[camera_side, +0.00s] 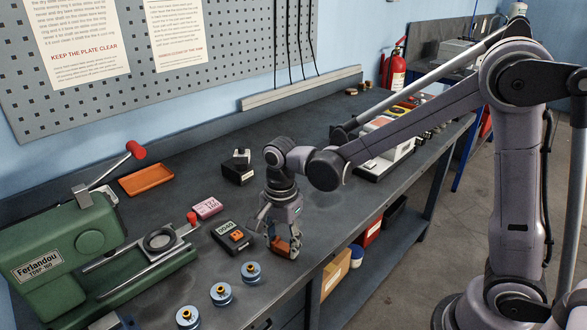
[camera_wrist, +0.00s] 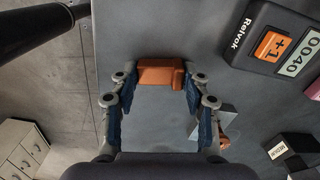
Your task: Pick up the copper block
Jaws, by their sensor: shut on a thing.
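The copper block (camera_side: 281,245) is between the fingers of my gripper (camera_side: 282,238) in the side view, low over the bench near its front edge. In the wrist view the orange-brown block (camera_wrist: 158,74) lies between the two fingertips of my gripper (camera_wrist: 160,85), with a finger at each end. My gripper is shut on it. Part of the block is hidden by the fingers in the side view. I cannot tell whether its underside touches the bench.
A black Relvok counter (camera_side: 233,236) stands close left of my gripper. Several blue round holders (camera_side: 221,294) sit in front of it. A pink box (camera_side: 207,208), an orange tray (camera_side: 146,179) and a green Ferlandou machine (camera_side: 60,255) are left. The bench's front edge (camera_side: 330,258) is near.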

==================================================

_BRIEF_
Transcribe the listing in full and omit the pictures.

_ANSWER TO THE TASK_
[camera_side, +0.00s] 
[camera_wrist, +0.00s] 
Your task: Pick up the copper block
Jaws, by their sensor: shut on a thing.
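The copper block (camera_side: 281,245) is between the fingers of my gripper (camera_side: 282,238) in the side view, low over the bench near its front edge. In the wrist view the orange-brown block (camera_wrist: 158,74) lies between the two fingertips of my gripper (camera_wrist: 160,85), with a finger at each end. My gripper is shut on it. Part of the block is hidden by the fingers in the side view. I cannot tell whether its underside touches the bench.
A black Relvok counter (camera_side: 233,236) stands close left of my gripper. Several blue round holders (camera_side: 221,294) sit in front of it. A pink box (camera_side: 207,208), an orange tray (camera_side: 146,179) and a green Ferlandou machine (camera_side: 60,255) are left. The bench's front edge (camera_side: 330,258) is near.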

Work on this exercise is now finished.